What is on the agenda currently are the “items for human consumption” and “city resident” exemptions, as well as a proposed new special events license which, as it is currently devised, would be impossible for us to use or comply with.

Some of this may change tomorrow, as I am meeting to talk over these  issues with the City Manager and Chamber Director in the morning.

Not writing an exemption for the VAFM specifically into city code seems perfectly reasonable, so long as the City can also recognize that the ordinance, as crafted, wasn’t written for us and doesn’t apply to us, and our vendors should not be subject to it.

In other words, I don’t think we’d have a problem being exempted from the ordinance rather than exempted in the ordinance.  That’s what every other South Dakota community with a Green River or Itinerant Merchant ordinance has done.

Another issue that has come up in discussion of this exemption is the desire to prevent “unfair competition” with local businesses, and that’s what the title of this post is all about.

We are a non-profit corporation whose aim is to promote and encourage the production and sale of locally-produced foods, agricultural products, and handmade goods.  Our vendors are “free agents,” and they can sell wherever they choose.

We promote partnerships between vendors and local businesses–when Jones’ Food Center began carrying Irish Twins Handmade Soaps, we let our Facebook fans and blog readers know about it.  When the Coffee Shop Gallery started the “Hometown Homemade” market on Saturdays, we provided that information to our vendors as part of our mission.

Most recently, we’ve encouraged our vendors to partner with Buffalo Run Winery for an Earth Day local foods event.

So, what I would say to a local business owner who sees a farmers market vendor selling lots of widgets while that business owner’s widgets are sitting on the shelves getting dusty is, “take our vendor, please!”

We absolutely encourage local business owners to work with our vendors to enhance that vendor’s product availability and sales (and the business owner’s sales as well).  That’s what the farmers market is all about.

But, driving a vendor of a popular locally-produced widget out of town so that the business owner’s widgets are the only widgets available in Vermillion just drives people who want those locally-made widgets out of town, too–along with their money.

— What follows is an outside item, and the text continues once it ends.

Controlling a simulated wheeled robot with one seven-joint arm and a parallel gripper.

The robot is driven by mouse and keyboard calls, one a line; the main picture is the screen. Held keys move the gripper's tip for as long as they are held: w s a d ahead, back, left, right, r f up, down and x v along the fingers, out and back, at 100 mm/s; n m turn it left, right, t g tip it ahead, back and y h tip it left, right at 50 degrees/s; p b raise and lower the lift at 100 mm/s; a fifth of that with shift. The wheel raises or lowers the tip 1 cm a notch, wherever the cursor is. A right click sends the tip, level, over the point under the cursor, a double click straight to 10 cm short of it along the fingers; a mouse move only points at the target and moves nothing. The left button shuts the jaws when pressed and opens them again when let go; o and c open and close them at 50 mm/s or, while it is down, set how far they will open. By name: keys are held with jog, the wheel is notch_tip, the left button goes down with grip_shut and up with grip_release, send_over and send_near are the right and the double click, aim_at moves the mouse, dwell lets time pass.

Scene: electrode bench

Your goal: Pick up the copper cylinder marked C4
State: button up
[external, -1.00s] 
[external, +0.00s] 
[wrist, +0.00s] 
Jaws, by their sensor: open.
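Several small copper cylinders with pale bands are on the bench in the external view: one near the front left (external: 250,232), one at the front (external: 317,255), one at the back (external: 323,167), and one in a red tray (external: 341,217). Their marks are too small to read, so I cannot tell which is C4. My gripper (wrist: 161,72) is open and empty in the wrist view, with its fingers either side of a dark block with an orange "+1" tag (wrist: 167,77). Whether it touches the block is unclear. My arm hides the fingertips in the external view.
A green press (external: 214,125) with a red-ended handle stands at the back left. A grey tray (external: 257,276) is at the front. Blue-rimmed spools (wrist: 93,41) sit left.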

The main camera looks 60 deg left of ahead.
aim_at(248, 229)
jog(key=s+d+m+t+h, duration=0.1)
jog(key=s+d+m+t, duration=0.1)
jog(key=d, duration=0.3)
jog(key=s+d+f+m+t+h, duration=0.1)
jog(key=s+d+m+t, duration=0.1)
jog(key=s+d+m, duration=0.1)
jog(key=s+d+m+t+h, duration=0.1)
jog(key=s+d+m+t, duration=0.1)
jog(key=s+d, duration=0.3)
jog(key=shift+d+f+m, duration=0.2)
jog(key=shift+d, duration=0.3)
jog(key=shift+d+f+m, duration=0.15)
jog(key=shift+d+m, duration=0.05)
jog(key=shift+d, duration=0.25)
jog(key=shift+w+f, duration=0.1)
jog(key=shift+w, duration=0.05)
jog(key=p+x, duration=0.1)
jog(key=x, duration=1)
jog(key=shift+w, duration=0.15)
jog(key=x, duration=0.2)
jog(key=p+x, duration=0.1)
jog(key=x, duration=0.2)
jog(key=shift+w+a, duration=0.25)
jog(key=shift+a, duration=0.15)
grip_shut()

I’ve worked in both retail and food service myself (occasionally in management positions), and one small thing I learned from the experience is that you have to spend a little time researching and listening to what people want, so you can carry product lines that sell.

For example, while I was managing a Steep & Brew in Madison, WI, Andy Rooney did a 60 Minutes segment on his favorite coffee maker, the Chemex.  The very next day, we started getting inquiries and requests, and we ordered in a shipment ASAP–and then another, and another–because all of a sudden it seemed every coffee hound in the city had to have one.

I can’t think of a better place to figure out what people want than to check out who’s selling out at the farmers market–whose table is crowded and who’s got a line of customers waiting eagerly for that vendor to break out their goods.

The nice thing about this for a brick-and-mortar is that you already know the demand is there for that product, and people have already tried it.  Partnering with that vendor means you don’t have to attempt to get customers to try something new–the “brand” and product are already established.

And while brick-and-mortars may have to charge a little more for a product that has been direct-marketed to a consumer at the market, the fact that the product would be made available on a daily basis is a huge bonus–customers no longer have to wait another week to visit the vendor at the market.

Obviously, this works better with some products than others–farmers market vendors are legally allowed to produce some food items in a home kitchen for direct sales to consumers, while they’d need to be processed in a commercial kitchen for grocery or other non-direct sales.

But the farmers market model allows the best of those products to earn a following that can make the next step into a commercial setting more feasible.

I’m looking forward to the hearing tomorrow night to express our willingness to work with the City while reiterating that the itinerant merchant issue is simply not an issue in other South Dakota communities.  And, I’m looking forward to seeing our vendors, customers, and supporters turn out as well.

But I’m also looking forward to getting past this issue and focusing on the real work of the market–getting ready for our April 20th vendor meeting, helping with the finishing touches on a grant application and looking into another upcoming educational grant opportunity, as well as getting back to helping other markets with their EBT program questions.

Oh, and getting back to spending a little more time working on my own farm and less time on the phone, in meetings, and in front of the screen.

Hope to see you Monday night at 7pm in the City Hall–25 Center Street, Vermillion.